FESTA DA APRESENTAÇÃO DO SENHOR E JUBILEU PARA OS RELIGIOSOS E RELIGIOSAS
HOMILIA DO PAPA JOÃO PAULO II
Basílica de São Pedro
2 de Fevereiro de 1984
1. "Lumen ad revelationem gentium et gloriam plebis tuae Israel" (Lc. 2, 31-32).
Desejo hoje, caros Irmãos e Irmãs, usar estas palavras do velho Simeão, para adorar juntamente convosco a Luz: Cristo-Luz do mundo!
Encontramo-nos na Basílica de São Pedro no Ano da Redenção, no ano do jubileu extraordinário. Encontramo-nos naquela comunidade grande e ao mesmo tempo multiforme que vós todos constituís, Irmãos e Irmãs de tantas ordens, congregações e institutos religiosos. Pessoas e comunidades, consagradas a Deus!
Este encontro reúne os representantes das famílias religiosas que vivem em Roma e, ao mesmo tempo, estende-se a todos os co-irmãos e co-irmãs, aos quais vos congrega a unidade e a identidade da vocação. E mediante esta unidade e identidade vós estais ligados também por uma particular união de missão na Igreja, missão no meio do Povo de Deus em todos os Países e em todos os continentes, até aos confins da terra.

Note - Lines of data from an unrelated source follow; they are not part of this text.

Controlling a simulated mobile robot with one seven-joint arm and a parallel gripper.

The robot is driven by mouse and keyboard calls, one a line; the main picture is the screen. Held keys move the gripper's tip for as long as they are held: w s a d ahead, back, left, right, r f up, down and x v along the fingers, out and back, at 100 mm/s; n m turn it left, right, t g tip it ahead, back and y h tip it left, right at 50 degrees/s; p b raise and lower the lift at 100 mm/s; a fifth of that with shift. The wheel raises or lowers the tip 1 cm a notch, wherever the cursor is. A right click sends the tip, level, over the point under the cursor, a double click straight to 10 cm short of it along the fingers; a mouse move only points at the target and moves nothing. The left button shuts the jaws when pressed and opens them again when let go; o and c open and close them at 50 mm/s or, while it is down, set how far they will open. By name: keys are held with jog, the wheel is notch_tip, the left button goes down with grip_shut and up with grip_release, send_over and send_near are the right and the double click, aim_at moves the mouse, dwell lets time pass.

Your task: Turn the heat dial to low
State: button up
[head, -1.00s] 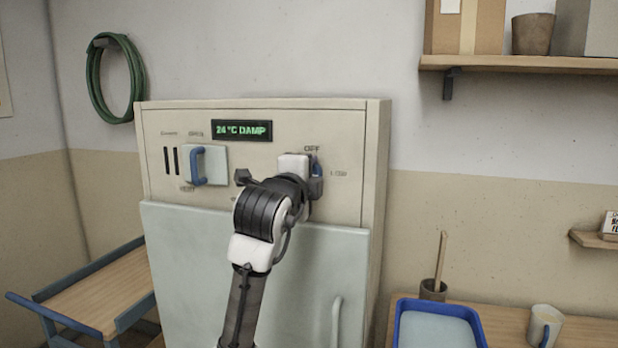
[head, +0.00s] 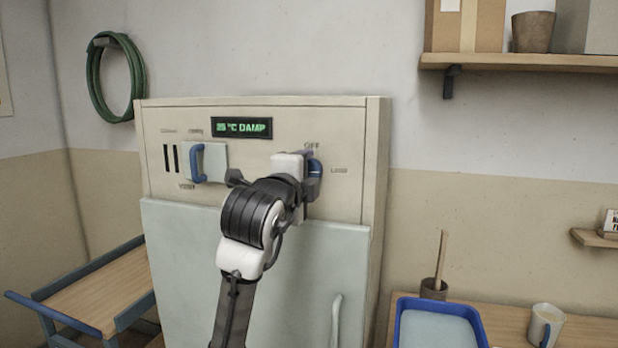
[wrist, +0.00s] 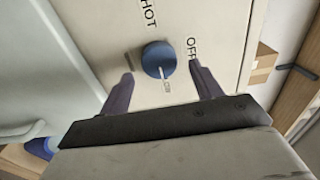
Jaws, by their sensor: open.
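The blue heat dial (head: 316,167) is on the upper right of the cream cabinet's panel, partly hidden by my gripper in the head view. The wrist view shows the round dial (wrist: 158,60) whole. A pale pointer mark runs from its middle to its lower edge, away from HOT (wrist: 148,14), on the side where the head view has LOW (head: 339,170). OFF (wrist: 191,50) is to its right in the wrist view. My gripper (wrist: 165,85) is open, one dark finger on each side of the dial, with visible gaps. The head view shows my gripper (head: 305,180) at the panel.
A green display (head: 242,128) reads about 25 °C DAMP. A blue-handled lever (head: 197,164) is left on the panel. The cabinet door (head: 180,260) is closed below. A wooden cart (head: 95,290) stands left; a blue tray (head: 400,325) and mug (head: 545,325) are right.

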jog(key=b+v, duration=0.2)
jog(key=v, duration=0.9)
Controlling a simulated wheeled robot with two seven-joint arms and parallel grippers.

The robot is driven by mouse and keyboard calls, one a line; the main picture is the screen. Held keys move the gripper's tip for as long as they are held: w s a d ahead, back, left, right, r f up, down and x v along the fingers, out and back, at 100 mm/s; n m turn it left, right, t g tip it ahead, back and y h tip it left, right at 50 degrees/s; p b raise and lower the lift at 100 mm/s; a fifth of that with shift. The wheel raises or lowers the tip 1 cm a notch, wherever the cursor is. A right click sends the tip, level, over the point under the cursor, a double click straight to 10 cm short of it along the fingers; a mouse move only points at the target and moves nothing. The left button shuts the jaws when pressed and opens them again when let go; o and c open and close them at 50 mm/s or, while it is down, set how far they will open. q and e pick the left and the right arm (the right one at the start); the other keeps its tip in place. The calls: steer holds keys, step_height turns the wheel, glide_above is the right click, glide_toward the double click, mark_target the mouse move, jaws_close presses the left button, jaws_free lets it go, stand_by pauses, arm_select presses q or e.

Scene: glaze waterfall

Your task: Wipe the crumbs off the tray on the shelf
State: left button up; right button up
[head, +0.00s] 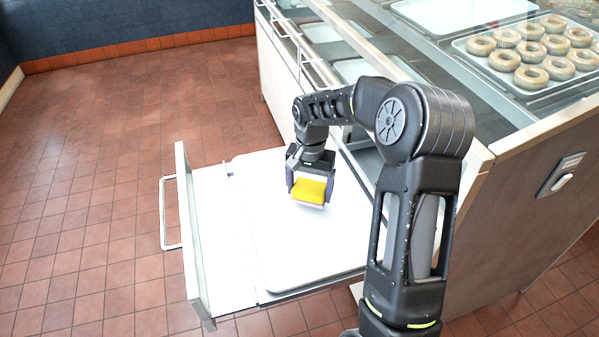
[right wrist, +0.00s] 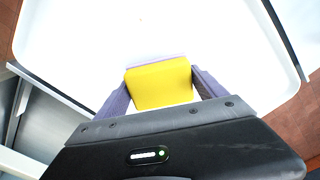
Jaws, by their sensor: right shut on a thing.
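My right gripper (head: 310,188) is shut on a yellow sponge (head: 309,191) with a pale purple layer along its lower edge. In the right wrist view the sponge (right wrist: 160,84) sits between the two purple-grey fingers. The white tray (head: 275,245) lies on a pulled-out shelf of the cabinet, and the sponge is over its middle. I cannot tell whether the sponge touches the tray. The tray also fills the upper part of the right wrist view (right wrist: 215,28). I make out no clear crumbs on its visible surface. My left gripper is not in view.
The pulled-out shelf (head: 215,240) has a front panel with a metal handle (head: 168,212). The cabinet (head: 520,190) has a glass top, with a tray of several doughnuts (head: 530,75) under it. Tiled floor (head: 90,180) is clear on the left.

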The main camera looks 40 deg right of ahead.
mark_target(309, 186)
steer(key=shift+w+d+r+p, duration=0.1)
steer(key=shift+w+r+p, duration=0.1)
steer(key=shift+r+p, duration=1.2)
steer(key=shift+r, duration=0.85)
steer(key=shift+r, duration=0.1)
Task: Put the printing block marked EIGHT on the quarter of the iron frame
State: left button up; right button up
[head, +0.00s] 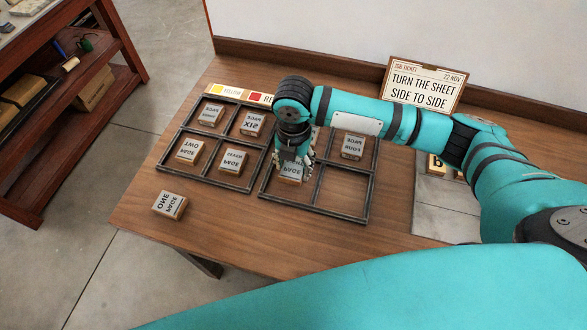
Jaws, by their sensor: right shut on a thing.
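Two dark iron frames, each split into quarters, lie on the wooden table: a left frame (207,178) and a right frame (316,209). My right gripper (296,163) reaches down over the near-left quarter of the right frame. It is shut on a printing block (291,175), whose face shows PAGE; its number is hidden by the gripper. I cannot tell whether this block touches the table. The right frame's near-right quarter (342,190) is empty. A block (353,147) lies in its far-right quarter. Its far-left quarter is mostly hidden by my arm. My left gripper is not in view.
The left frame's quarters hold blocks, including SIX (251,124) and TWO (189,151). Block ONE (169,205) lies outside, near the table's left edge. A job ticket (424,85) reading TURN THE SHEET SIDE TO SIDE and a colour strip (237,93) are at the back.

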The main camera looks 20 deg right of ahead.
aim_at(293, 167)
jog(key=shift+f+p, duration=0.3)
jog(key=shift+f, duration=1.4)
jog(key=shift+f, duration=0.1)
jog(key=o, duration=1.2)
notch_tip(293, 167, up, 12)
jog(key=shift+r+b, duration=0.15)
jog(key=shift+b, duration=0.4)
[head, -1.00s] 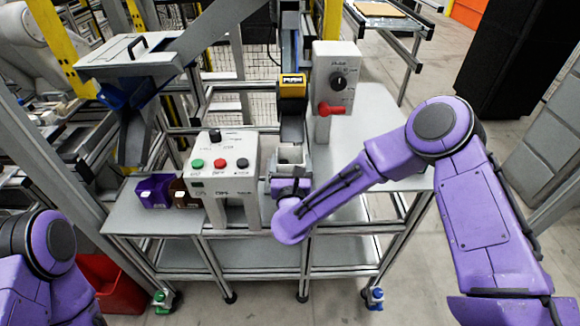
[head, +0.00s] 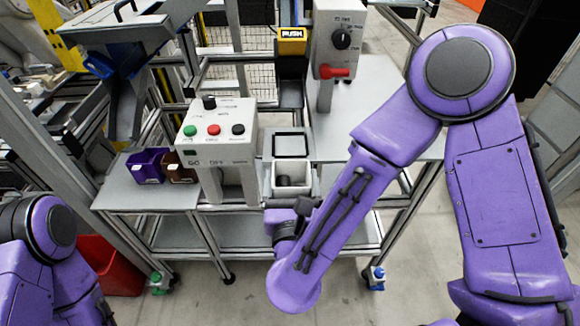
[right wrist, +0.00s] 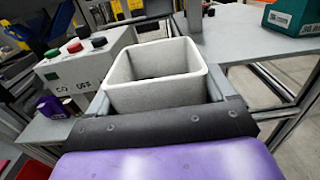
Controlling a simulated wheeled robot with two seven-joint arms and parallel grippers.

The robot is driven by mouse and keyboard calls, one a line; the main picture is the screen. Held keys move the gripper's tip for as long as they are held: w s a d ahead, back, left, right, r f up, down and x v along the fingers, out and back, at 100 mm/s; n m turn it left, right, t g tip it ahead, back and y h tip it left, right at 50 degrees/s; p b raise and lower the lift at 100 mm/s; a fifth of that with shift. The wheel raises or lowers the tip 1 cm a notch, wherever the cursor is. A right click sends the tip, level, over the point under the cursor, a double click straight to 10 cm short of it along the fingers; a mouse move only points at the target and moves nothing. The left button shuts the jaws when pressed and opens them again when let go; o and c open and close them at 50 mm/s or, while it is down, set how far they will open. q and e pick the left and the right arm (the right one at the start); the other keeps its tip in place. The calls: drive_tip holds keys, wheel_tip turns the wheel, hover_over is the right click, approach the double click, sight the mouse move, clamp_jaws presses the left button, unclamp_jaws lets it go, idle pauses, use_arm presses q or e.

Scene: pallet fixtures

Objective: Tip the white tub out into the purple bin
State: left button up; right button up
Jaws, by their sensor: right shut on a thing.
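The white tub (head: 291,173) is upright and open-topped, at the front edge of the table just in front of a dark square frame. In the right wrist view the tub (right wrist: 158,95) fills the middle, with something dark low inside that I cannot make out. My right gripper (head: 291,203) is at the tub's near side and shut on it; its fingertips are mostly hidden. The purple bin (head: 147,166) stands on the table to the left, beyond the control box. It also shows in the right wrist view (right wrist: 52,107). My left gripper is out of view.
A white control box (head: 216,138) on legs stands between the tub and the purple bin. A brown bin (head: 180,170) adjoins the purple one. A second box with a red lever (head: 334,72) stands behind right. A red container (head: 108,266) is on the floor at left.

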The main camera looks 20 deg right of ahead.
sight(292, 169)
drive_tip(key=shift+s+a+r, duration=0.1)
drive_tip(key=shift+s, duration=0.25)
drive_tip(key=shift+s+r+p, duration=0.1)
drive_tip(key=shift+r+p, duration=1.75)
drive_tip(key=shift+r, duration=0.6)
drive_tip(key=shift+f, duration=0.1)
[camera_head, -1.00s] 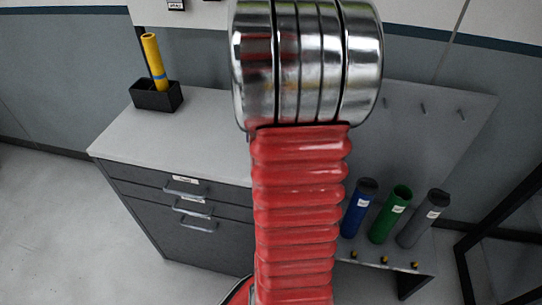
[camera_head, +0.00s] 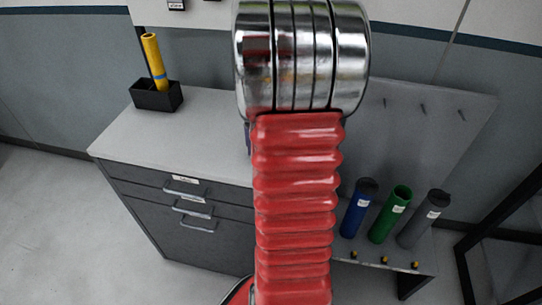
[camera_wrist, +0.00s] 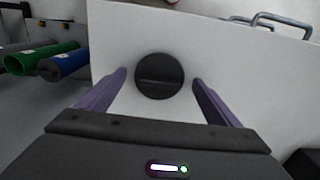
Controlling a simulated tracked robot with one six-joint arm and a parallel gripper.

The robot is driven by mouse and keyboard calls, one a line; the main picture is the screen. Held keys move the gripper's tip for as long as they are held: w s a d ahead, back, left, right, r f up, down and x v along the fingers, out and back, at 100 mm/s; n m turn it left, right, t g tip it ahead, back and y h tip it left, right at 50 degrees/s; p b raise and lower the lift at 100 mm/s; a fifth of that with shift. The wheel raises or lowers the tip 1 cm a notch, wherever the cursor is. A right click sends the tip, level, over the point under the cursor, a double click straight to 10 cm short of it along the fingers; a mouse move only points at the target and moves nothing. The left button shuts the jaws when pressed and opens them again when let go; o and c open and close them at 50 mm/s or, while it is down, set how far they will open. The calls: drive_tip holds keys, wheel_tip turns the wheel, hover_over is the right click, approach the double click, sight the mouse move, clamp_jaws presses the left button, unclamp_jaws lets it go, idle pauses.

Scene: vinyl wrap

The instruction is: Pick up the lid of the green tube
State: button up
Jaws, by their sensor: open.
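A round dark lid (camera_wrist: 159,76) lies on the light cabinet top in the wrist view. My gripper (camera_wrist: 160,77) is open, with one purple finger at each side of the lid and gaps between. I cannot tell how far above the top the fingertips are. The green tube (camera_head: 390,214) stands in the rack at the right in the head view, its upper end open and without a lid. It also shows at the left in the wrist view (camera_wrist: 41,58). In the head view my arm hides the lid and most of my gripper.
A blue tube (camera_head: 359,208) and a grey tube (camera_head: 423,219), both with dark tops, stand beside the green one. A black holder (camera_head: 157,96) with a yellow roll (camera_head: 154,61) stands on the cabinet top (camera_head: 190,135). Much of that top is clear.

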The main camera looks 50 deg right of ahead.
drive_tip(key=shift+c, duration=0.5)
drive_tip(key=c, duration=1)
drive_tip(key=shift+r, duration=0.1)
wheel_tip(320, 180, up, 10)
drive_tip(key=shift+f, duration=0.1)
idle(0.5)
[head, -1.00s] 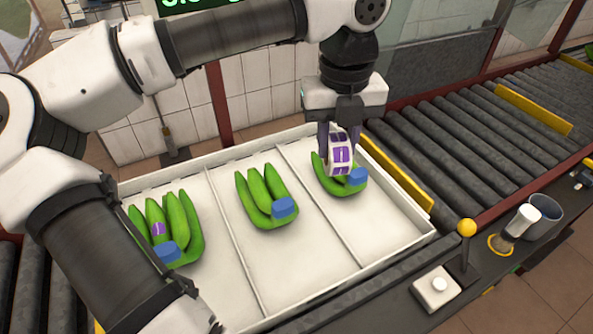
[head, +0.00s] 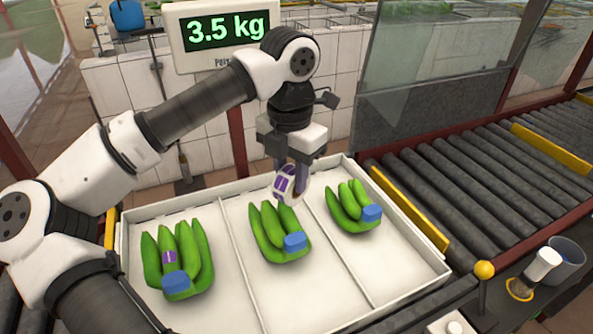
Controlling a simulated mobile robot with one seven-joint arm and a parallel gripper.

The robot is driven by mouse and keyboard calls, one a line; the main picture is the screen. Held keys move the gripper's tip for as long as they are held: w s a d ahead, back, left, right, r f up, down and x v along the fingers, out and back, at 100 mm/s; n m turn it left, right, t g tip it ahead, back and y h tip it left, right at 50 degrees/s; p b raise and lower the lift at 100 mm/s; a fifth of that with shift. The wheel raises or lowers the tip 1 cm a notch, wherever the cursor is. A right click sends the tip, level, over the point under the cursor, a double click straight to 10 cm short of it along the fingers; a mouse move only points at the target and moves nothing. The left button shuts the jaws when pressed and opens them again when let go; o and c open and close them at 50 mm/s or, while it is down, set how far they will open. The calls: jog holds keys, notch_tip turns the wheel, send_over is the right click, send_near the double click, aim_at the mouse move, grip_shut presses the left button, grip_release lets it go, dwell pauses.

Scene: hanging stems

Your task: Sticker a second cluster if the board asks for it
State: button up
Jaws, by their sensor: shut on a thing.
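My gripper (head: 292,172) is shut on a white roll with purple stickers (head: 286,189). It holds the roll just above the far end of the middle green banana cluster (head: 270,228); I cannot tell whether they touch. The left cluster (head: 198,255) bears a purple sticker (head: 169,257). No sticker shows on the visible parts of the middle cluster or the right cluster (head: 345,206). Each cluster has a blue crown end. The board (head: 222,38) reads 3.5 kg in green.
The clusters lie one per compartment in a white divided tray (head: 222,324). A roller conveyor (head: 470,195) with yellow guides runs at the right. A yellow-knobbed lever (head: 484,270), a white-topped brush-like tool (head: 540,265) and a grey cup (head: 568,258) stand front right.

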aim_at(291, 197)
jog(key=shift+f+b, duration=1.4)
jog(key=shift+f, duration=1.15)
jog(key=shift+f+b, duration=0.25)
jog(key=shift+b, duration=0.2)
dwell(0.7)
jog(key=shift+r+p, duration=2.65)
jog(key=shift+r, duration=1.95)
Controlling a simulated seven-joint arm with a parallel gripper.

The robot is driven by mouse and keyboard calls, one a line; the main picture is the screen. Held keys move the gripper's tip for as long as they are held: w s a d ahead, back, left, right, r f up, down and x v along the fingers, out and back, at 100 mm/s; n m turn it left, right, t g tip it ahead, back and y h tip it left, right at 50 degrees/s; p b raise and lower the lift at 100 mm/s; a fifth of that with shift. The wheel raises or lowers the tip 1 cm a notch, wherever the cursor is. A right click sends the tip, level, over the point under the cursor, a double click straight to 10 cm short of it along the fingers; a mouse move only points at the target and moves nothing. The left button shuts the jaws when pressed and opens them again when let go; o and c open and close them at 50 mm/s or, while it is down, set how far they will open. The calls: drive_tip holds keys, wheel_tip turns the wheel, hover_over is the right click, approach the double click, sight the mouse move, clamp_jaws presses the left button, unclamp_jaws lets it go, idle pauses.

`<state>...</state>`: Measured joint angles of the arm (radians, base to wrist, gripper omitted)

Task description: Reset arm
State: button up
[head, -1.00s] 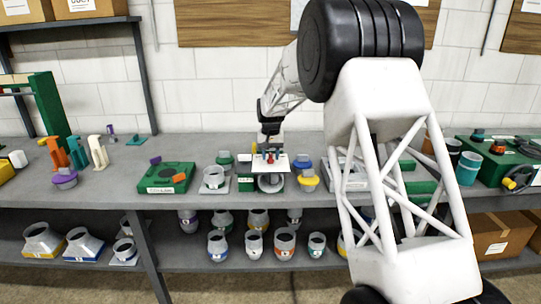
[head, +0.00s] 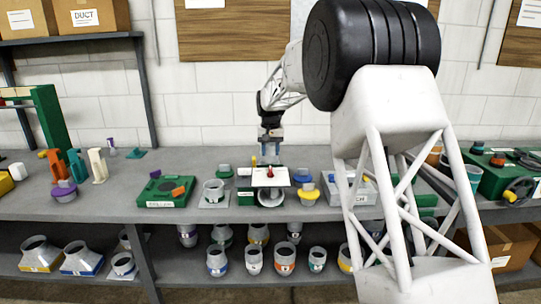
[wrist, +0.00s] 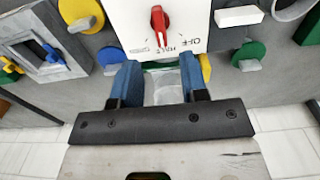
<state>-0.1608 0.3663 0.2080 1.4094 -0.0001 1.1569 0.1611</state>
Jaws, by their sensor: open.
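My gripper (head: 270,154) is above the middle of the workbench (head: 110,194), pointing down, with its blue fingers apart and nothing seen between them. Its fingers also show in the wrist view (wrist: 160,85). Below it in the head view is a white panel (head: 268,177) with a red knob (head: 270,172). The panel also shows in the wrist view (wrist: 190,35), with the red knob (wrist: 159,26) and handwritten marks, partly legible as "OFF" and "HALT". A gap separates my fingers from the panel in the head view.
Left of the panel stand a grey round duct collar (head: 214,193) and a green box (head: 166,190). A yellow-and-blue piece (head: 309,193) and a grey box (head: 350,190) stand to the right. Several duct fittings fill the lower shelf (head: 200,277).

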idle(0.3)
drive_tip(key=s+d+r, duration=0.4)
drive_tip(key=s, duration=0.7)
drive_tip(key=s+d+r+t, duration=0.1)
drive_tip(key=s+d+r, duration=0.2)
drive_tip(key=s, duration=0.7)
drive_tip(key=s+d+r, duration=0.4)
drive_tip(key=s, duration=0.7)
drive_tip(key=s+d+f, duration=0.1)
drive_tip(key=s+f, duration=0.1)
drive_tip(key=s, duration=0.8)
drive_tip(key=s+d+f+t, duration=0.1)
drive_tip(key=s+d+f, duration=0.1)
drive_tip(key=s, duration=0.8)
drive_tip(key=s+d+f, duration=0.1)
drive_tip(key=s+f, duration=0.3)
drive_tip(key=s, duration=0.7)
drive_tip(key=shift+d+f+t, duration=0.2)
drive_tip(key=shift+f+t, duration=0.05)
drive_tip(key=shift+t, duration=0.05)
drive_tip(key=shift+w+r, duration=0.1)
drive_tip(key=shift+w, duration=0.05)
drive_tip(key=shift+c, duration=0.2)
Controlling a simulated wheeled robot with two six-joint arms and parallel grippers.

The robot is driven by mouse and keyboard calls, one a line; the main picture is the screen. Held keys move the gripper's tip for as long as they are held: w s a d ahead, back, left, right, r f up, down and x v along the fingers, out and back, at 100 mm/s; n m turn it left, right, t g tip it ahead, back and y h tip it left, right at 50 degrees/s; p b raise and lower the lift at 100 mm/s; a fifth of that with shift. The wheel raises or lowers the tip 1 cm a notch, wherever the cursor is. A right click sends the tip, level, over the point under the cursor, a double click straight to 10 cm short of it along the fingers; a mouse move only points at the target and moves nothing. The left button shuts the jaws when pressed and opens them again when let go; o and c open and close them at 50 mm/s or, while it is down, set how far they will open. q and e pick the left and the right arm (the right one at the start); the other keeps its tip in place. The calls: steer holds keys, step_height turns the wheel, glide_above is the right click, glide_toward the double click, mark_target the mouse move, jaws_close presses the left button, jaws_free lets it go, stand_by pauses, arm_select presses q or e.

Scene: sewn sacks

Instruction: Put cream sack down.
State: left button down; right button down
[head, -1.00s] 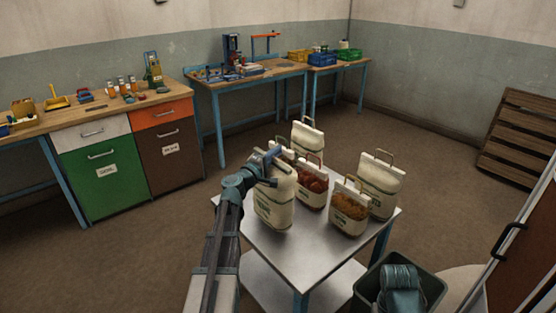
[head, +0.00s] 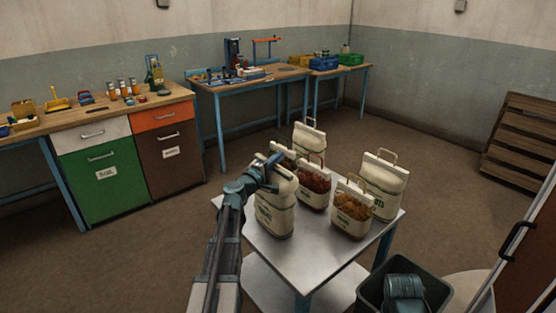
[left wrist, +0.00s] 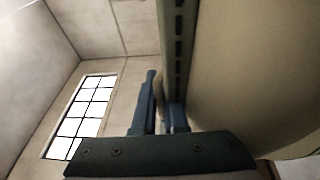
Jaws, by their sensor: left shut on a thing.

Nesta grande comunidade universal vós, hoje, vos unis também com o Bispo de Roma e Sucessor de Pedro, para clamardes no espírito da liturgia de hoje:
"Luz para iluminar as nações"!
A luz: Cristo-luz
e glória do Povo de Deus na terra inteira!
2. Com este brado quereis responder ao espírito da liturgia desta Festa particular, e contemporaneamente desejais manifestar aquilo que constitui o mistério interior de cada um e de cada uma de vós. De facto, por causa da vossa vocação caminhais de modo particular nesta Luz que é Cristo, e além disso dais testemunho d'Ele de modo especial.
Hoje este testemunho é manifestado pelos círios acesos, que daqui a pouco tereis nas mãos. Cada um destes recorda antes de tudo o Sacramento do Baptismo, mediante o qual Cristo começou a iluminar a vossa vida com a luz do Evangelho e com a luz da Redenção: Cristo acolhido mediante a fé na comunidade da Igreja. Cristo transmitido dia após dia na vida da vossa família cristã, do ambiente, da escola. O pleno florescimento do Baptismo é a Eucaristia; e, ao mesmo tempo, o constante renovamento da sua força purificante é o Sacramento da penitência e da reconciliação.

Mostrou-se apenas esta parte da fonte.